Exercise details: Send back the records in full, character for character.

Material provided:
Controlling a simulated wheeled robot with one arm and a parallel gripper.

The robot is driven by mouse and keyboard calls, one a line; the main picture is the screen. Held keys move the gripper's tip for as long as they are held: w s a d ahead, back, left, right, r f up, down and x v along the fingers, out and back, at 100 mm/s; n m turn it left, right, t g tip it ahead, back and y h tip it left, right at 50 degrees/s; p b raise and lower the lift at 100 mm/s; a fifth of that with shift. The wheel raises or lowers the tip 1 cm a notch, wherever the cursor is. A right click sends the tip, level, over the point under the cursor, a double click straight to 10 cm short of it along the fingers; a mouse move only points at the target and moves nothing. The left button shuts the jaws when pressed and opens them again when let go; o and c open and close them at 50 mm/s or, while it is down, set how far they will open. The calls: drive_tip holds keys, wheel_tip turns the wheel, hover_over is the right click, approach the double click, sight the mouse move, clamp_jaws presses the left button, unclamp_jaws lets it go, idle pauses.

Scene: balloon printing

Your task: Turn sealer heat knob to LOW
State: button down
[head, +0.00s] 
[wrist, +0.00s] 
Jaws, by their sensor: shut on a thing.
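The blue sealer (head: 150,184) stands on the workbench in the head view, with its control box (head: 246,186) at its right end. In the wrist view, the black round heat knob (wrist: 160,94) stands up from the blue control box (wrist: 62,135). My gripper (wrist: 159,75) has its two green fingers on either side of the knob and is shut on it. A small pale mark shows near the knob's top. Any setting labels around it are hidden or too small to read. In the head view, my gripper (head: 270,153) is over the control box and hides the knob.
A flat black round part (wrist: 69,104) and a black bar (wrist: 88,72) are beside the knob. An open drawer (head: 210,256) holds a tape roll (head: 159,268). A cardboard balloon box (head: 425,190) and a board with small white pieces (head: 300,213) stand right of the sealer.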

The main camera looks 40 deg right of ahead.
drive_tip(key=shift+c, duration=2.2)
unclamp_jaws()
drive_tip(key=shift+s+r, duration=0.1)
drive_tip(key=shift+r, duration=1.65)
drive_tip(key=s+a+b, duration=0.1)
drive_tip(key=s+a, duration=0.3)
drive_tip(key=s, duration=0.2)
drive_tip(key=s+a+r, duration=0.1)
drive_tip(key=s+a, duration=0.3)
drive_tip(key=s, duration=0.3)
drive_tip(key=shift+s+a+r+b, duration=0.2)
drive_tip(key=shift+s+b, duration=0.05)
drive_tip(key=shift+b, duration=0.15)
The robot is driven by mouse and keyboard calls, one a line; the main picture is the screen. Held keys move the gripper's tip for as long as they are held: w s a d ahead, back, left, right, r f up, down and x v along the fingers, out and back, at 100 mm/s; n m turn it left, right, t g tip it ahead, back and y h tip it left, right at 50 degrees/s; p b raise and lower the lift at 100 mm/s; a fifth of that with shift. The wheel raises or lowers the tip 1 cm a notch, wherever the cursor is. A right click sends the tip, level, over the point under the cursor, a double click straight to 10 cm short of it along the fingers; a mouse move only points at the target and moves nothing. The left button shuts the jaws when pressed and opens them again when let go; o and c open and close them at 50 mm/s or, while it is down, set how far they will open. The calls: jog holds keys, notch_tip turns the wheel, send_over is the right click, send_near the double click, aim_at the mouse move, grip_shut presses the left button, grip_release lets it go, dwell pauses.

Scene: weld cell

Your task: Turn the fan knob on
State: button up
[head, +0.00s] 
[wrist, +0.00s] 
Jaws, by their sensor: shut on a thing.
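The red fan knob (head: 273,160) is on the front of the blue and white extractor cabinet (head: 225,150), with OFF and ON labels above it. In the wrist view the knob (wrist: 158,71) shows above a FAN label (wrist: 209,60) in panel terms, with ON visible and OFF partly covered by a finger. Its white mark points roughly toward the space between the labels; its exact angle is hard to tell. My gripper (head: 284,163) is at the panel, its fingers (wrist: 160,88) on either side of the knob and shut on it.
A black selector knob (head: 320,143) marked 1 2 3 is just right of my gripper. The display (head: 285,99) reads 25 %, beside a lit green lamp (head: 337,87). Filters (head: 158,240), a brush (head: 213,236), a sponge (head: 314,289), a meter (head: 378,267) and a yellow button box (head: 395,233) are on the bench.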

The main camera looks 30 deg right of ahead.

Correct result:
Controlling a simulated wheeled robot with one arm and a parallel gripper.

The robot is driven by mouse and keyboard calls, one a line; the main picture is the screen. Held keys move the gripper's tip for as long as they are held: w s a d ahead, back, left, right, r f up, down and x v along the fingers, out and back, at 100 mm/s; n m turn it left, right, t g tip it ahead, back and y h tip it left, right at 50 degrees/s; p b raise and lower the lift at 100 mm/s; a fifth of that with shift. The wheel raises or lowers the tip 1 cm a notch, wherever the cursor is. A right click sends the tip, level, over the point under the cursor, a double click straight to 10 cm short of it along the fingers; a mouse move only points at the target and moves nothing. The left button shuts the jaws when pressed and opens them again when let go; o and c open and close them at 50 mm/s or, while it is down, set how far they will open. The calls: drive_tip holds keys, wheel_tip turns the wheel, hover_over is the right click, approach the double click, sight the mouse move, clamp_jaws presses the left button, unclamp_jaws lets it go, idle pauses.

Scene: balloon printing

Your task: Turn sealer heat knob to LOW
State: button down
[head, +0.00s] 
[wrist, +0.00s] 
Jaws, by their sensor: shut on a thing.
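The blue sealer (head: 150,184) stands on the workbench in the head view, with its control box (head: 246,186) at its right end. In the wrist view, the black round heat knob (wrist: 160,94) stands up from the blue control box (wrist: 62,135). My gripper (wrist: 159,75) has its two green fingers on either side of the knob and is shut on it. A small pale mark shows near the knob's top. Any setting labels around it are hidden or too small to read. In the head view, my gripper (head: 270,153) is over the control box and hides the knob.
A flat black round part (wrist: 69,104) and a black bar (wrist: 88,72) are beside the knob. An open drawer (head: 210,256) holds a tape roll (head: 159,268). A cardboard balloon box (head: 425,190) and a board with small white pieces (head: 300,213) stand right of the sealer.

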The main camera looks 40 deg right of ahead.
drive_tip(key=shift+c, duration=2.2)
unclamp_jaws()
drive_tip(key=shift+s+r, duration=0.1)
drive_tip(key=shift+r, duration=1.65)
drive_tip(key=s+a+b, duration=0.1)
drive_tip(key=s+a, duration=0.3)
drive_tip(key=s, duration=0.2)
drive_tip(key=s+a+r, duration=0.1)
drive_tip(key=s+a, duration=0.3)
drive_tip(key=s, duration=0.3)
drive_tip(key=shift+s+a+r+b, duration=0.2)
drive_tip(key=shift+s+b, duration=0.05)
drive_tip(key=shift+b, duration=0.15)
The robot is driven by mouse and keyboard calls, one a line; the main picture is the screen. Held keys move the gripper's tip for as long as they are held: w s a d ahead, back, left, right, r f up, down and x v along the fingers, out and back, at 100 mm/s; n m turn it left, right, t g tip it ahead, back and y h tip it left, right at 50 degrees/s; p b raise and lower the lift at 100 mm/s; a fifth of that with shift. The wheel raises or lowers the tip 1 cm a notch, wherever the cursor is. A right click sends the tip, level, over the point under the cursor, a double click straight to 10 cm short of it along the fingers; a mouse move only points at the target and moves nothing. The left button shuts the jaws when pressed and opens them again when let go; o and c open and close them at 50 mm/s or, while it is down, set how far they will open. The calls: jog holds keys, notch_tip turns the wheel, send_over is the right click, send_near the double click, aim_at the mouse move, grip_shut presses the left button, grip_release lets it go, dwell pauses.

Scene: weld cell

Your task: Turn the fan knob on
State: button up
[head, +0.00s] 
[wrist, +0.00s] 
Jaws, by their sensor: shut on a thing.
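The red fan knob (head: 273,160) is on the front of the blue and white extractor cabinet (head: 225,150), with OFF and ON labels above it. In the wrist view the knob (wrist: 158,71) shows above a FAN label (wrist: 209,60) in panel terms, with ON visible and OFF partly covered by a finger. Its white mark points roughly toward the space between the labels; its exact angle is hard to tell. My gripper (head: 284,163) is at the panel, its fingers (wrist: 160,88) on either side of the knob and shut on it.
A black selector knob (head: 320,143) marked 1 2 3 is just right of my gripper. The display (head: 285,99) reads 25 %, beside a lit green lamp (head: 337,87). Filters (head: 158,240), a brush (head: 213,236), a sponge (head: 314,289), a meter (head: 378,267) and a yellow button box (head: 395,233) are on the bench.

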The main camera looks 30 deg right of ahead.

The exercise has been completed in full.